Vor einiger Zeit schmerzte der Rücken, aber sie weiß, sie ist auch so älter geworden

Ihre Arthritis hat sie weitgehend im Griff, vor einiger Zeit schmerzte der Rücken, aber sie weiß, sie ist auch so älter geworden. „Ich spüre, dass ich nicht mehr 20 bin und dass ich mich nicht mehr wie eine 20-Jährige erhole“, sagte sie am Samstag. Physisch sei die Rückkehr am schwierigsten gewesen, gab Wozniacki zu, sie hätte ihren Körper wieder an den Leistungssport heranführen müssen. „Und wenn man Kinder hat, hat man viel weniger Zeit für alles andere“, sie meinte Regenerationsphasen und Aufbautraining.

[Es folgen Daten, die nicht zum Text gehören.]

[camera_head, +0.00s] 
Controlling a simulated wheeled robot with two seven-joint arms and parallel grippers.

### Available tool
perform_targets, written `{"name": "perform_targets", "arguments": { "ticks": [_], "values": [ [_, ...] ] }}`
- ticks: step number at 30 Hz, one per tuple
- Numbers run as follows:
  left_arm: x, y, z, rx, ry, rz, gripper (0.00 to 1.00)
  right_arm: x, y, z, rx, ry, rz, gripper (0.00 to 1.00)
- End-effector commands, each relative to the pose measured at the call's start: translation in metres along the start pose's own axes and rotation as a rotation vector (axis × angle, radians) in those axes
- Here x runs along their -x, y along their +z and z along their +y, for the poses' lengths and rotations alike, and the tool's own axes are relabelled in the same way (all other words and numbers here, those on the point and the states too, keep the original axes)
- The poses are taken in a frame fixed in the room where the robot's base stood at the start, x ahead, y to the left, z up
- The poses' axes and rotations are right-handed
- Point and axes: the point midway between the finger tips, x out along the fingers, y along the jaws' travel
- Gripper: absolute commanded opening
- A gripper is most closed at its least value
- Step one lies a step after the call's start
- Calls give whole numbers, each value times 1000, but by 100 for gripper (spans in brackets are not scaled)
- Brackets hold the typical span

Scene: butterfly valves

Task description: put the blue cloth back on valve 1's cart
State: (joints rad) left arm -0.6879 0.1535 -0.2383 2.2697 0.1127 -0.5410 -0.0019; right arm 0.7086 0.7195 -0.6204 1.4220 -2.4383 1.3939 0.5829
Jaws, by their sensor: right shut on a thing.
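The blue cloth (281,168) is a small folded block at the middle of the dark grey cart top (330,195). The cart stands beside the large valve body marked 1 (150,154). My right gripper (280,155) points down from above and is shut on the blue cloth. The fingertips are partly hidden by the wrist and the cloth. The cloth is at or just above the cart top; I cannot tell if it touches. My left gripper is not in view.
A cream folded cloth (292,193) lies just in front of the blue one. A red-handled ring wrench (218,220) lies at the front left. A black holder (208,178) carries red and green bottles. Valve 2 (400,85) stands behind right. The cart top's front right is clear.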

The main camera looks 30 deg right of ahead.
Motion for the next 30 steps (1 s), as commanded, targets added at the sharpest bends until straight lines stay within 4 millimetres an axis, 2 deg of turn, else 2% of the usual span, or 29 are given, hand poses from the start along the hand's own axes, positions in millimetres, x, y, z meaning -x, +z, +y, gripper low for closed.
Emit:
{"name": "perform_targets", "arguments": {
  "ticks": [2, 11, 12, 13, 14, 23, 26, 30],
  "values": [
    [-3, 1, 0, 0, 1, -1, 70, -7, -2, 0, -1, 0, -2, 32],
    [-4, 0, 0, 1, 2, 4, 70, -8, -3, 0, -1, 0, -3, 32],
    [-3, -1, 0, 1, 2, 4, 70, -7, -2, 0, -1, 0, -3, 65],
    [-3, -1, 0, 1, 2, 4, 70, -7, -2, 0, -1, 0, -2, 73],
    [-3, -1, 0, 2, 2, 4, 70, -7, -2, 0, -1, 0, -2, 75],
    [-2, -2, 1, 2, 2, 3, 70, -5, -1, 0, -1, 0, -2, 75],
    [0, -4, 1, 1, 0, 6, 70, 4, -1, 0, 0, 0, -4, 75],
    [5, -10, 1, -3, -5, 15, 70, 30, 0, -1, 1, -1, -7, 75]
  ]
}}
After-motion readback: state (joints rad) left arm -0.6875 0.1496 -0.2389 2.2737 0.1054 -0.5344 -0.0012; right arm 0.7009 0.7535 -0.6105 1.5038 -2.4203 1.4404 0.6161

Die Freude an ihrem Beruf strahlt sie aus, wie früher, deshalb war sie auch stets beliebt, bei Kolleginnen, Zuschauern, Journalisten. Wozniacki gibt bei diesen US Open wunderbare Pressekonferenzen, sie ist unprätentiös und eloquent. Wie selbstverständlich darf sie stets im Hauptsaal reden, sie ist ja die Caroline, sie hat sich diese Sonderrolle verdient. „Ich liebe es, vor großem Publikum zu spielen“, sagte sie, „ich liebe New York im Allgemeinen, und ich denke, das zeigt sich in meinen bisherigen Ergebnissen hier.“ Sie hoffe, ihre Serie noch „fortsetzen zu können“.